Wednesday, May 18, 2005

Cinnamon Gardens

You might be wondering why on earth I was looking for the number of the UDA office in Matara.

Well, here's a story that I was partly told and partly followed up.

Once upon a time there was a biut of land named Galabodawatta in the Hikkaduwa Division, in the Southern province. This land was owned by the Land Reclamation Authority. So it was Government land. But then it was given to Namunukula Plantations and they began to grow cinnamon and coconut there.

By 2005 it was a thriving plantation which employed 15 full time employees and also provided employment to some 85 people in the village who would cut the cinnamon and pluck the coconuts and do the processing of the goods. Also, the villagers depended on the plantation for coconut leaves for their thatched roof houses and would never had to buy coconut for food because they could walk to the plantation and pick one up. They never stole and the security guards at the plantation never had a problem.
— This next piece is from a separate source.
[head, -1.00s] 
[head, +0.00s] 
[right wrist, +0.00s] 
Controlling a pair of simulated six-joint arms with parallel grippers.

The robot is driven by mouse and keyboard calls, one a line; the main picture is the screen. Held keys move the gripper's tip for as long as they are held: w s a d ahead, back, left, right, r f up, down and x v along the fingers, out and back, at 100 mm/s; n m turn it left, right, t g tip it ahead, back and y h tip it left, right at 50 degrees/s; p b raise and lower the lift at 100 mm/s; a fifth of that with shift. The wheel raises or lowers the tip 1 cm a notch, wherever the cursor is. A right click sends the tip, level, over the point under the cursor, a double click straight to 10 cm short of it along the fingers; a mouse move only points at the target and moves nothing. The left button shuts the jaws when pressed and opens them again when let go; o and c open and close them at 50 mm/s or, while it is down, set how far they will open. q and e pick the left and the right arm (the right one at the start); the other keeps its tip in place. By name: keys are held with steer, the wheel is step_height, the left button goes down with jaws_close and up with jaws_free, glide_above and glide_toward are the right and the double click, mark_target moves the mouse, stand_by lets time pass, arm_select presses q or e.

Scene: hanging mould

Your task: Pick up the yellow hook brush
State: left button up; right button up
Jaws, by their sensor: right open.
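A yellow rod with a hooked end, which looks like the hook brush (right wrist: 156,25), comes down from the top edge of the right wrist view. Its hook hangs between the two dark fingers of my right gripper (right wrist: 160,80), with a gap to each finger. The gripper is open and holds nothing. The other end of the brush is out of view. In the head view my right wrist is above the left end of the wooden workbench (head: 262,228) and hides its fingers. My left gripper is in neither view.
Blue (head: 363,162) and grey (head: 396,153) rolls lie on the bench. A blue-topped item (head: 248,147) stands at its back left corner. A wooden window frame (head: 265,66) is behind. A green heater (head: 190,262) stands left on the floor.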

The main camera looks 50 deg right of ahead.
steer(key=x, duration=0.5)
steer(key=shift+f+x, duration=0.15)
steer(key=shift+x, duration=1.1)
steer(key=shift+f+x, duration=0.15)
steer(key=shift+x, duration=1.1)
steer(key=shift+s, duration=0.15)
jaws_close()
The estate is 242 acres and 100 acres of this barren land which is not used for anything.

So then the Tsunami happens and the Government begins to look for land to resettle people.

The Galle District Tsunami Disaster Management Committee takes this land back from the Namunukula Plantations and sets about preparing it for housing. By last week they had uprooted 500 fertile coconut trees and cleared 52 acres of prime cinnamon plantation. They did this will bulldozers so the people of the village could do nothing. In February the Prime Minister himself laid the foundation stones for this scheme.

And what is surprising is that they did not touch the 100 acres of unused land. Some people say this is politically motivated because the village is known to be a UNP stronghold. But I think it's more bureaucratic stupidity than political motives.

So, now because of the Government's plans there are a 100 starving families in Galabodawatta who have lost their income. They have not been given any compensation because they were not direct employees of the estate. They were informal day wage labourers and it was easy and legal to say 'fuck off' when they asked for help.

The big man in the area who was responsible for acquiring land is Minister Piyasena Gamage. He's actually the Minister of Skills Development, Vocational and Technical Education, which has nothing to do with the story, but he's also the Chairman of the Galle District Tsunami Disaster Management Committee.

When I spoke to him this morning (getting his mobile phone number was a bitch, but easier than getting the UDA number) he claimed the land was not fertile and there was nothing growing on it and that it was OK to build houses there. He also did not hesitate to remind me that all us buggers in the media had been shouting for housing for the displaced people.

But the estate manager Daya Nimalasiri does not agree with the Minister. Nimalasiri's an experienced planter says the estate was very productive and now they have lost everything. He said about 5 million rupees worth of cinnamon plants had been razed to the ground already.

Ain't that a mindfuck?

If anyone in the mainstream media wants to follow up this story please send me and email and I'll send you all the contact numbers.

Comments:
 
Well coming to think of it, its not very surprising is it. This is Sri Lanka after all ;) :)

Wonder when the 'rata' will start going 'perata'
 
Yes sadly this is the case in Sri Lanka.
Sri Lankan government's are either corrupt, stupid or both.
Politicians are just focussed on power and money.
They do not care about the people or long term benefits of the people.
The JVP in particula is espousing policies that will create even more poverty but poeple believe them because they are more articulate than the more pragmatic parties.